## Extracted records
##############################

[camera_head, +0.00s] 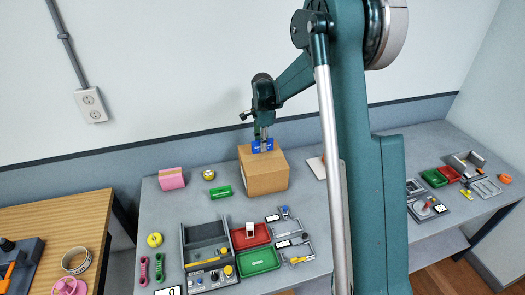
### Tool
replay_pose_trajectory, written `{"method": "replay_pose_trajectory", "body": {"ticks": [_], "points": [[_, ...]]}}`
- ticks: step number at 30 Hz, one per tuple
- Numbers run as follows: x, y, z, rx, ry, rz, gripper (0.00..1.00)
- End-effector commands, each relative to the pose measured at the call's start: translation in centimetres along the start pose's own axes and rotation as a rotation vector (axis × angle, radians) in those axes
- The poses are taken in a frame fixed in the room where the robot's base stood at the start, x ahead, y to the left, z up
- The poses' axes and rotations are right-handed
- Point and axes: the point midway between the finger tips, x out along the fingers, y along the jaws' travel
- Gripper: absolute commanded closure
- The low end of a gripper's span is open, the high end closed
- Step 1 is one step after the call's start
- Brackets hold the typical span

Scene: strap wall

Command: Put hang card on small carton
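The small carton (265,178) is a brown box standing on the grey table near the wall. A small blue card (263,146), which looks like the hang card, is at my gripper (262,140), just above the top of the carton. The gripper points down with its fingertips at the card. The fingers are small here, but they appear closed on the card's upper part. I cannot tell whether the card's lower edge touches the carton's top.
A pink block (171,179), a yellow-topped can (208,174) and a green piece (222,191) lie left of the carton. Trays, including a red one (250,236) and a green one (258,261), fill the table's front. My arm hides the table right of centre.

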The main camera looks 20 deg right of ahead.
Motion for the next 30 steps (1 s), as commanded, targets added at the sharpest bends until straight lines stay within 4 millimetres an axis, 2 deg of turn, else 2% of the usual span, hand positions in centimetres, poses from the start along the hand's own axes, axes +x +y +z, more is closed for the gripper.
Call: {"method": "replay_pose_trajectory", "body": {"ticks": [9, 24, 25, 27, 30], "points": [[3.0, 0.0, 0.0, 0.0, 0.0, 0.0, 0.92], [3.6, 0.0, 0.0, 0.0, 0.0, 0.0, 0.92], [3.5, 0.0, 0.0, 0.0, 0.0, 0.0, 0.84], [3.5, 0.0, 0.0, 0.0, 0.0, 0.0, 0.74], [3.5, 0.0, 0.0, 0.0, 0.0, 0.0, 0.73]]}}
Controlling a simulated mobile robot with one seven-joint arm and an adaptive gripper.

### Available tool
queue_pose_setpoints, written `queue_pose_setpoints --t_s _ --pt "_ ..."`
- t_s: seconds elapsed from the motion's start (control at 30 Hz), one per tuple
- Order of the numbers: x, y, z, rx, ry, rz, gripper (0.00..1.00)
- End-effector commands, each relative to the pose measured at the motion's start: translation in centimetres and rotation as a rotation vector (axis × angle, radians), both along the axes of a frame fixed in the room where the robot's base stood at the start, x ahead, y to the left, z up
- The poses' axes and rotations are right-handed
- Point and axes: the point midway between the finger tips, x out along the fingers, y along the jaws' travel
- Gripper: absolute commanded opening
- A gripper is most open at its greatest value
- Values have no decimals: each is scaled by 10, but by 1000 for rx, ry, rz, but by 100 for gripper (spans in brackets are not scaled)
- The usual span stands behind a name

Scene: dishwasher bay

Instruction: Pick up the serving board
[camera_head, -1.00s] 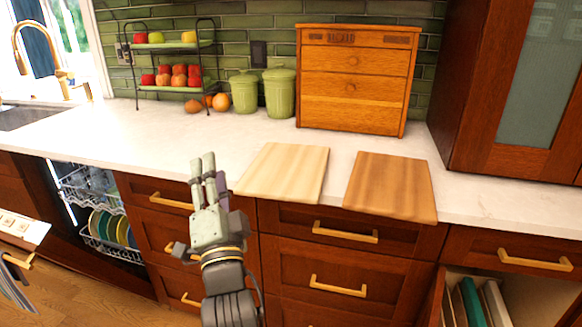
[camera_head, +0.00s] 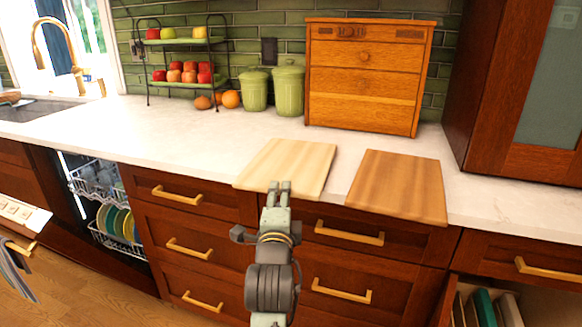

##############################

## Problem
Quote the data above in full and without alteration; skip the pictures.

## Answer to this exercise
[camera_head, +0.00s] 
### Tool
replay_pose_trajectory, written `{"method": "replay_pose_trajectory", "body": {"ticks": [_], "points": [[_, ...]]}}`
- ticks: step number at 30 Hz, one per tuple
- Numbers run as follows: x, y, z, rx, ry, rz, gripper (0.00..1.00)
- End-effector commands, each relative to the pose measured at the call's start: translation in centimetres along the start pose's own axes and rotation as a rotation vector (axis × angle, radians) in those axes
- The poses are taken in a frame fixed in the room where the robot's base stood at the start, x ahead, y to the left, z up
- The poses' axes and rotations are right-handed
- Point and axes: the point midway between the finger tips, x out along the fingers, y along the jaws' travel
- Gripper: absolute commanded closure
- The low end of a gripper's span is open, the high end closed
- Step 1 is one step after the call's start
- Brackets hold the typical span

Scene: strap wall

Command: Put hang card on small carton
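The small carton (265,178) is a brown box standing on the grey table near the wall. A small blue card (263,146), which looks like the hang card, is at my gripper (262,140), just above the top of the carton. The gripper points down with its fingertips at the card. The fingers are small here, but they appear closed on the card's upper part. I cannot tell whether the card's lower edge touches the carton's top.
A pink block (171,179), a yellow-topped can (208,174) and a green piece (222,191) lie left of the carton. Trays, including a red one (250,236) and a green one (258,261), fill the table's front. My arm hides the table right of centre.

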The main camera looks 20 deg right of ahead.
Motion for the next 30 steps (1 s), as commanded, targets added at the sharpest bends until straight lines stay within 4 millimetres an axis, 2 deg of turn, else 2% of the usual span, hand positions in centimetres, poses from the start along the hand's own axes, axes +x +y +z, more is closed for the gripper.
Call: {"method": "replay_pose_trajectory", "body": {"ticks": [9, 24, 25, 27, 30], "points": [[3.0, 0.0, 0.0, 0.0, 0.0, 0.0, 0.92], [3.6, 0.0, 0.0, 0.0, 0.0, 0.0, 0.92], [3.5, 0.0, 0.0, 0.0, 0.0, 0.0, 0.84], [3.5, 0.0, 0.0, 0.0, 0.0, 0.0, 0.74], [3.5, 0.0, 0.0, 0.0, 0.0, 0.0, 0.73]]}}
Controlling a simulated mobile robot with one seven-joint arm and an adaptive gripper.

### Available tool
queue_pose_setpoints, written `queue_pose_setpoints --t_s _ --pt "_ ..."`
- t_s: seconds elapsed from the motion's start (control at 30 Hz), one per tuple
- Order of the numbers: x, y, z, rx, ry, rz, gripper (0.00..1.00)
- End-effector commands, each relative to the pose measured at the motion's start: translation in centimetres and rotation as a rotation vector (axis × angle, radians), both along the axes of a frame fixed in the room where the robot's base stood at the start, x ahead, y to the left, z up
- The poses' axes and rotations are right-handed
- Point and axes: the point midway between the finger tips, x out along the fingers, y along the jaws' travel
- Gripper: absolute commanded opening
- A gripper is most open at its greatest value
- Values have no decimals: each is scaled by 10, but by 1000 for rx, ry, rz, but by 100 for gripper (spans in brackets are not scaled)
- The usual span stands behind a name

Scene: dishwasher bay

Instruction: Pick up the serving board
[camera_head, -1.00s] 
[camera_head, +0.00s] 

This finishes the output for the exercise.